Mar 14, 2016
Table of contents:
If you are looking to start building Erlang and Elixir applications I’m going to assume this is not your first time at the rodeo.
When you are looking to start building your first web application, you are probably better off learning a programming language such as PHP, Ruby, or Python due to the vast number of learning resources, tutorials, guides, and videos that will explain just about every concept you would need from the perspective of someone who has never wrote code before.
Instead of explaining these fundamental programming concepts, I’m going to skip over the newbie programmer stuff, and jump straight into what’s new or interesting to an Object-Oriented Programmer when discovering the world of Erlang and Elixir.
In todays tutorial we’re going to be looking at some of the basic building blocks of Elixir.
As we saw in Getting started with Elixir, in order to quickly get started writing Elixir code, we can use Interactive Elixir. Run the following command in Terminal to start Interactive Elixir:
iex
For the rest of this tutorial you will be able to run the code in iex
.
One of the essential building blocks of most programming languages are variables:
my_age = 27
Here I’ve bound the value 27
to the variable my_age
.
Elixir is a dynamic language and so we don’t have to tell the variable what type it should be.
Variables in Elixir should always start with a lowercase alphabetic character, or an underscore and should only contain alphanumeric and underscore characters.
An important thing to note about data in Elixir is that it is immutable:
my_age + 1
If you run the code above iex
will return 28
, but if you take another look at the my_age
variable, it will still be 27
.
However, you can rebind the variable to a new value:
my_age = 23
When you rebind a variable in Elixir, it does not mutate the existing memory location, but rather, it reassigns the name to a new location.
In Elixir, the data is immutable, but variables can be rebound and therefore variables are mutable.

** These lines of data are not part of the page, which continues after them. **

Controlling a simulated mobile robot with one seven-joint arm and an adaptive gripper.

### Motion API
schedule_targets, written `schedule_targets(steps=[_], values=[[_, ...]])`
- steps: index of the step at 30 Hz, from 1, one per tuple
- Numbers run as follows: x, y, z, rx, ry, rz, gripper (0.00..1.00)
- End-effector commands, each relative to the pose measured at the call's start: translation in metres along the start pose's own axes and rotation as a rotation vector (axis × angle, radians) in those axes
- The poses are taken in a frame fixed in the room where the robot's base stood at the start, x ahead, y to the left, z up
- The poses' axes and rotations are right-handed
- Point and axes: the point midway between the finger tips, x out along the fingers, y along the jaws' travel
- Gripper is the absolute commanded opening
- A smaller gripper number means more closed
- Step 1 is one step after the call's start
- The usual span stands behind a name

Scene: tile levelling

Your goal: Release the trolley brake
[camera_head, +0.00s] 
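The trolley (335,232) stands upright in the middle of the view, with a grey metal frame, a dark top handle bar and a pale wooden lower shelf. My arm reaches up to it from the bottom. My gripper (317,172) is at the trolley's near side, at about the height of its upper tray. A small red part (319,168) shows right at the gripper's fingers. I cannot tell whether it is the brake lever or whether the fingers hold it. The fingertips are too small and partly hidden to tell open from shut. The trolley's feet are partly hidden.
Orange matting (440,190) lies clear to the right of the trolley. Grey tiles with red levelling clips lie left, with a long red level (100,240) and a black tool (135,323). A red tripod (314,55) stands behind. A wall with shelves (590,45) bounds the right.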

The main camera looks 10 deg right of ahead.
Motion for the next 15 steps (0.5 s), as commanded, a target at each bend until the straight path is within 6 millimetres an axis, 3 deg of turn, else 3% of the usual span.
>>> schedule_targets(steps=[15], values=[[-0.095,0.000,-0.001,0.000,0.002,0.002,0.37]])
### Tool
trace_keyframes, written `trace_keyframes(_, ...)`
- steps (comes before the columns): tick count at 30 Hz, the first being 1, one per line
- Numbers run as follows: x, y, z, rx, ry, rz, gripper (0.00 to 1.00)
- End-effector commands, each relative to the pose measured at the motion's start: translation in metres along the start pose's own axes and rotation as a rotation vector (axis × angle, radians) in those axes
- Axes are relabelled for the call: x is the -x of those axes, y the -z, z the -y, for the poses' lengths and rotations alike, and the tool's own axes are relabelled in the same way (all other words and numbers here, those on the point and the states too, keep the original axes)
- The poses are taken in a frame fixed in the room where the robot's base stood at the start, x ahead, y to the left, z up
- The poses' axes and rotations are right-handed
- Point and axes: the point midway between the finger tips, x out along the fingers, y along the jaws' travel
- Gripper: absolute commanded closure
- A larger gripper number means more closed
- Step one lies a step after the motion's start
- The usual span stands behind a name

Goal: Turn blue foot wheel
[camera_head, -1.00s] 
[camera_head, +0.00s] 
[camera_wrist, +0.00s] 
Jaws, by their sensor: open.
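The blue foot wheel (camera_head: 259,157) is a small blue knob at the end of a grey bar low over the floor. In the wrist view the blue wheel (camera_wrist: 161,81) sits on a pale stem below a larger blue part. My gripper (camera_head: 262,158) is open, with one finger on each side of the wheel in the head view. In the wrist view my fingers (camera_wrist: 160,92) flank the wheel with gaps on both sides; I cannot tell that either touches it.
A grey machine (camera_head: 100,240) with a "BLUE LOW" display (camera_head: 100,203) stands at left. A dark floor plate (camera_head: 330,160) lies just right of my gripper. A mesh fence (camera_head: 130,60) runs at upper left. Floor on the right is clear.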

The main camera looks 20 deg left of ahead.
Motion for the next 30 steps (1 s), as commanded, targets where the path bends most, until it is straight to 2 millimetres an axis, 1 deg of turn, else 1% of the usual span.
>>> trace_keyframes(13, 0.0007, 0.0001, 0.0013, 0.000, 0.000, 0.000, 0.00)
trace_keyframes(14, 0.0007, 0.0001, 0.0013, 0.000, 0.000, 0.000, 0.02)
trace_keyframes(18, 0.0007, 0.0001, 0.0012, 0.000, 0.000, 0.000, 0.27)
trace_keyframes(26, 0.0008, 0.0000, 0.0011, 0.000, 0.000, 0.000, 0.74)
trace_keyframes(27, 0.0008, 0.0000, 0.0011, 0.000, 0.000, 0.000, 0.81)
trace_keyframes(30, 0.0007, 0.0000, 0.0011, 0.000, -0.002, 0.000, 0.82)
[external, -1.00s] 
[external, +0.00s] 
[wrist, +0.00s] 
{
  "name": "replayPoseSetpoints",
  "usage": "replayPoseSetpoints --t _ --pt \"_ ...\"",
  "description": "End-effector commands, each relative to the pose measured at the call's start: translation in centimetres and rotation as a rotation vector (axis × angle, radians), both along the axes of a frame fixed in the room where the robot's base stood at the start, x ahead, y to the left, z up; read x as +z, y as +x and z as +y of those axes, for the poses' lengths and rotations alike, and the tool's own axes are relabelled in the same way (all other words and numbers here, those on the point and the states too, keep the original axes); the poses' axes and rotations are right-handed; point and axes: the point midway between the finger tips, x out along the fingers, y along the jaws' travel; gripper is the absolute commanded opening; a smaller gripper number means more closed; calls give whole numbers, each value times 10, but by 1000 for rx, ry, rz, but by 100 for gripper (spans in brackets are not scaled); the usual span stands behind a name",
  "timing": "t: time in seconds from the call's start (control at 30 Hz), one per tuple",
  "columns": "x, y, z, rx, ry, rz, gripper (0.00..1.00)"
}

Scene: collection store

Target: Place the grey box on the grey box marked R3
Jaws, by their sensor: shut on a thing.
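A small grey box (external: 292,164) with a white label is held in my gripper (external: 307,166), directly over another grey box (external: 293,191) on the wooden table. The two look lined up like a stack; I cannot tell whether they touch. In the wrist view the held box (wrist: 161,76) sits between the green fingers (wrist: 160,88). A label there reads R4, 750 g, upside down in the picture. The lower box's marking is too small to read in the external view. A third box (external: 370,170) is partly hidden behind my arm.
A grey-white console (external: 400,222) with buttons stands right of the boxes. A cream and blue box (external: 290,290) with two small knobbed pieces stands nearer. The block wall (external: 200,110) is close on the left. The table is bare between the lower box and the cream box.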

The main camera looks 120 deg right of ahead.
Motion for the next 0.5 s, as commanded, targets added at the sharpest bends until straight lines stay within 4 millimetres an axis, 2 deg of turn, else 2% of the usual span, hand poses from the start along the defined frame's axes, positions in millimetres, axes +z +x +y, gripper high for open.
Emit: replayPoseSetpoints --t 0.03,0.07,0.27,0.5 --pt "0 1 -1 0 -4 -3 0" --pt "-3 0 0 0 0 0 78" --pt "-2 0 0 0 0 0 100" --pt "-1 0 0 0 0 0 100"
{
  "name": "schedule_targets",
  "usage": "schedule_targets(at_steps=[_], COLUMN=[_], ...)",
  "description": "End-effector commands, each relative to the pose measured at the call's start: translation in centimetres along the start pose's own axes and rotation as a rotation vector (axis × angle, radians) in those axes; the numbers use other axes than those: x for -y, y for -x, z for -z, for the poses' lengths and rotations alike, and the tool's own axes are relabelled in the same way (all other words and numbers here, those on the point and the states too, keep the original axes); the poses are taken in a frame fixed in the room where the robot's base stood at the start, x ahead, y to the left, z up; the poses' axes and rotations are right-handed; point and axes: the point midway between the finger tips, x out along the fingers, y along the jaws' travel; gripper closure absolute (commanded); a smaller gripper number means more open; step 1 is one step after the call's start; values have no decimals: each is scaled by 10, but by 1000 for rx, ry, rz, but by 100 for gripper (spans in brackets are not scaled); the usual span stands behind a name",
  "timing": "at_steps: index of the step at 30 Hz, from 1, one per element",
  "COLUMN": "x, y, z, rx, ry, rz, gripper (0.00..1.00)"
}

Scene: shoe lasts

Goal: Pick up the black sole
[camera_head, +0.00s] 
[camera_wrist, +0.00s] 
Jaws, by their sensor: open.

If you are familiar with Symbols in Ruby, Atoms are basically the same thing:
:hello
An Atom is a word that starts with a :
. You can also include underscores or you can have multi-word Atoms by wrapping the words in speech marks:
:hello_world
:"hello world"
The name of an Atom is also it’s value. Therefore, two Atoms of the same name will evaluate as true
:
# true
:hello == :hello
# false
:hello == :world
Booleans and Nil are just Atoms of the given value:
# true
true
# false
false
# nil
nil
For your convenience you can also just drop the :
. For example the following values are equal:
true == true
false == false
nil == nil
Everything except :false
and :nil
is considered a truthy value.
There is nothing really interesting to say about Numbers in Elixir. If you have done even the most basic introduction to programming you will know everything you need to know about Numbers.
1 + 1
# 2
5 - 2
# 3
4 * 5
# 20
The one interesting thing to note is that when you do division, you will always be returned a float (a value with a decimal place)
100 / 2
# 50.0
If you want to do integer division, you must use the div
function:
div(100, 2)
# 50
Lists are a bit like Arrays that you might be familiar with from other languages:
[1, 2, 3]
[:hello, :world]
["a", [1, 2, 3], :whatup]
Lists are implemented as Linked Lists and so a common thing you will see them used for is getting the head or the tail.
The head of the list is the first item, and the tail is all of the remaining items of the list:
list = [:one, :two, :three]
hd(list)
# :one
tl(list)
# [:two, :three]
Tuples are a “list” type (a bit like an Array) that can contain items of different values:
{:hello, :world}
{1, :two, "three"}
Tuples are used for storing related bits of data. We’ll cover Tuples in more depth in a future tutorial.
A Keyword List is basically the same as a Hash that you may have you seen in other languages. A Keyword List is just a collection of key value pairs:
[first_name: "Philip", last_name: "Brown"]
Under the hood, Elixir is just converting this to a List of two element Tuples.
Regular Expressions are pretty much what you would expect if you are already familiar with Regular Expressions:
Regex.match?(~r/foo/, "foo")
Here I’m simply checking for a match in the given string.
In today’s tutorial we’ve taken a whirlwind tour of some of the basic building blocks of the Elixir programming language. If you are already familiar with a programming language like PHP, Python, or Ruby, this should of been very gentle introduction.
The beautiful thing about learning a new programming language is the fact that many of the concepts you are already familiar with are also relevant in the new language. It’s much harder to go from 0 to 1 programming languages than it is to go from 1 to N.